Deterministic nodes in representation fine-tuning are replaced with randomized nodes. By employing the reparameterization trick to learn latent distributions instead of single pointwise transformations, consistent performance gains are achieved across commonsense and mathematical reasoning tasks, with intervention in earlier layers exhibiting the most significant impact.

Background & Motivation¶

Rise of Representation Intervention: Recently, representation fine-tuning (e.g., ReFT, LoFiT) has emerged as an active research direction for high-level control, manipulating model behavior by directly modifying the hidden representations across layers of language models. Compared to parameter-efficient fine-tuning (PEFT) methods like LoRA, representation fine-tuning achieves or exceeds PEFT performance while using only 1/10 to 1/100 of the parameters.

Key Observation: Prior work indicates that the concept space is continuous (Gandikota et al., 2023)—adjusting the magnitude of an intervention vector once found can regulate the intervention effect. This implies that the neighborhood of an intervention point should also produce relevant effects. However, existing methods (e.g., ReFT) only learn pointwise transformations, leaving the distribution information around the intervention points unexplored.

Analogy & Inspiration: This limitation is analogous to the evolution from Autoencoders (AE) to Variational Autoencoders (VAE). By replacing deterministic nodes with stochastic sampling, VAEs learn the latent distribution directly, resulting in superior generative capabilities and a smoother latent space.

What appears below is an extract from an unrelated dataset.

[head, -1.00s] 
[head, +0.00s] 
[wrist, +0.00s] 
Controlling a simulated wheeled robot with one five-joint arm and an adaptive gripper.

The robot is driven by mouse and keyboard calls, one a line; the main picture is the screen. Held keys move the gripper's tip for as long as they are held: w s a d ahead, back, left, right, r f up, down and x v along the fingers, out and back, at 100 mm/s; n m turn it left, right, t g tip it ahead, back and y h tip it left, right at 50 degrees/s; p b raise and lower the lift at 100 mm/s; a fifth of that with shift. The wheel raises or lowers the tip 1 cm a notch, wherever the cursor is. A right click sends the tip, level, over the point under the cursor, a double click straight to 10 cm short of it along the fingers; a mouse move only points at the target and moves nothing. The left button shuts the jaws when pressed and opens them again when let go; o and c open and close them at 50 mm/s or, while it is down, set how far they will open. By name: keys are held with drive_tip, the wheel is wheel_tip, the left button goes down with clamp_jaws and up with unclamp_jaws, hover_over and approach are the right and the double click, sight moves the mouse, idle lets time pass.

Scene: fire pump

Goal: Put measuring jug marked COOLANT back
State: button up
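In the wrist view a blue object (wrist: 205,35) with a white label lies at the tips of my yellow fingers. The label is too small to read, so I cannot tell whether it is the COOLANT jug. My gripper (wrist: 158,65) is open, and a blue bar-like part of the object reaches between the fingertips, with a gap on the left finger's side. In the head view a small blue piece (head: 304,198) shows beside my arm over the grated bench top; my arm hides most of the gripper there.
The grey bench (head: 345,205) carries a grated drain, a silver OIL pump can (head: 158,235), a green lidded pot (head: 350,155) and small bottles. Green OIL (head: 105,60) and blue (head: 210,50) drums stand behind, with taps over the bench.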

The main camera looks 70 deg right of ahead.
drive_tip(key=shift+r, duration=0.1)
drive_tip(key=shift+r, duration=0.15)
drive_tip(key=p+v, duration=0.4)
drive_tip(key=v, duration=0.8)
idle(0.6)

Core Problem: How can the concept space region surrounding the intervention vector be explored effectively?

Method¶

Overall Architecture¶

This paper introduces Distribution-wise Intervention (D-Intervention). The core idea is simple: replace the deterministic MLP nodes in representation intervention with randomized nodes, enabling the model to learn a distribution $\mathcal{N}(\boldsymbol{\mu}, \boldsymbol{\sigma}^2)$ instead of a single pointwise transformation.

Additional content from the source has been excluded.